Technical Blue-green: two environments, switch traffic atomically. Fast rollback, but binary. Canary: send 1% → 10% → 50% → 100% to the new version, watching error rates. Lower blast radius, but needs traffic-shaping and a real metric pipeline. I default to canary in production, blue-green in staging.
Technical Never in code, never in application.properties. Inject via environment from a secret manager (AWS Secrets Manager, GCP Secret Manager, HashiCorp Vault). Rotate regularly. Audit access. For local dev: .env files not committed, plus a .env.example with stub values.

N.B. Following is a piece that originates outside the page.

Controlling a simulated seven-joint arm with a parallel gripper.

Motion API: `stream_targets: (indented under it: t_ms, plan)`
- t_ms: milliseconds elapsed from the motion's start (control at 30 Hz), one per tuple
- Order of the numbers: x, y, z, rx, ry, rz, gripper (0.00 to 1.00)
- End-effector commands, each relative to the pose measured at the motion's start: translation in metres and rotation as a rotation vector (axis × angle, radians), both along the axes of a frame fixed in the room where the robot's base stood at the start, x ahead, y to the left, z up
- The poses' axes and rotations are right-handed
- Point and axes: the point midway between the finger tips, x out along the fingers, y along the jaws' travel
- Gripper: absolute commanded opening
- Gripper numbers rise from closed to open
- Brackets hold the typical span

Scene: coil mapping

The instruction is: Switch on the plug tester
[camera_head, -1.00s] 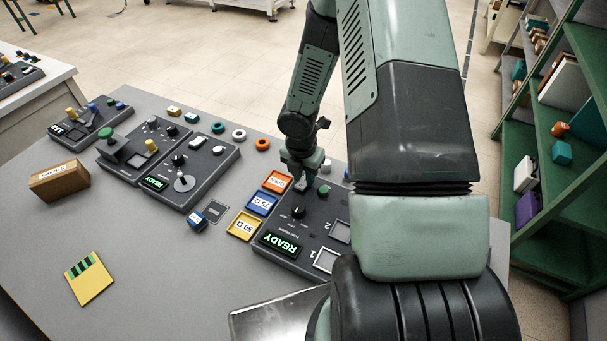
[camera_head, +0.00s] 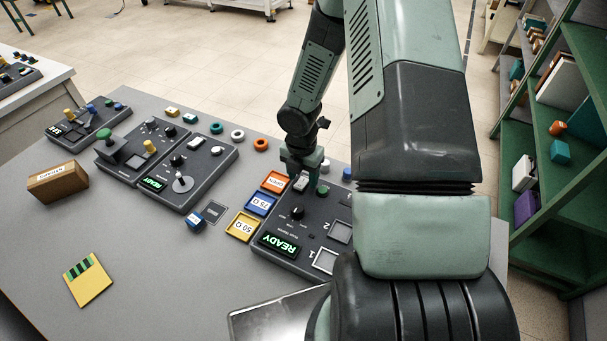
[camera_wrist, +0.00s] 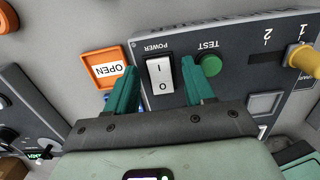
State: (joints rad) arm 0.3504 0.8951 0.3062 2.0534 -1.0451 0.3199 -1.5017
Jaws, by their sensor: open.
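The plug tester (camera_head: 318,222) is a dark grey panel at the middle right of the table, with a lit green READY display (camera_head: 279,244). Its white rocker switch (camera_wrist: 159,77), marked I and O under POWER, shows plainly in the wrist view. I cannot tell which end is pressed in. The green TEST button (camera_wrist: 208,65) is to its right. My gripper (camera_wrist: 161,70) is open and empty. In the wrist view its fingertips appear on either side of the switch. In the head view my gripper (camera_head: 301,168) is at the switch end of the panel, apparently just above it.
An orange OPEN tile (camera_wrist: 106,69) lies beside the tester, with blue (camera_head: 261,204) and yellow (camera_head: 242,226) tiles in the same row. A yellow knob (camera_wrist: 301,59) stands at the right in the wrist view. Other control panels (camera_head: 190,165) stand to the left. The front left table is mostly clear.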

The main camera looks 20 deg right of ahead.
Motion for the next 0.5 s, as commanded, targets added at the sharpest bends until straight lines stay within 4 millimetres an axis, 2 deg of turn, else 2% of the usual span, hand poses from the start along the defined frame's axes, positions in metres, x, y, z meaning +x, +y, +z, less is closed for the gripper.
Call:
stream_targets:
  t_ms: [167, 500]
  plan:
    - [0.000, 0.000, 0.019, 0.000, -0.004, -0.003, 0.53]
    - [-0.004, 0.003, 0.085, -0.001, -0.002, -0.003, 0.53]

Story “When I started Helfa, Stripe checkout was new to me. I gave myself two days. Day one was reading their docs end-to-end and building the smallest checkout that worked against test mode. Day two was webhooks and idempotency. I shipped the scaffold on day three. The actual lesson wasn’t Stripe — it was that for any third-party integration, the docs are usually the fastest path; tutorials are slower and Stack Overflow is for stuck moments only.”
Story “Backend is where the truth of the system lives. Migrations, transactions, state machines, audit trails — those decisions outlast every UI redesign. I came to architecture because I liked load-bearing structures; backend is the same instinct in a different medium. If a frontend is ten weeks of work, a wrong schema decision is ten years of work.”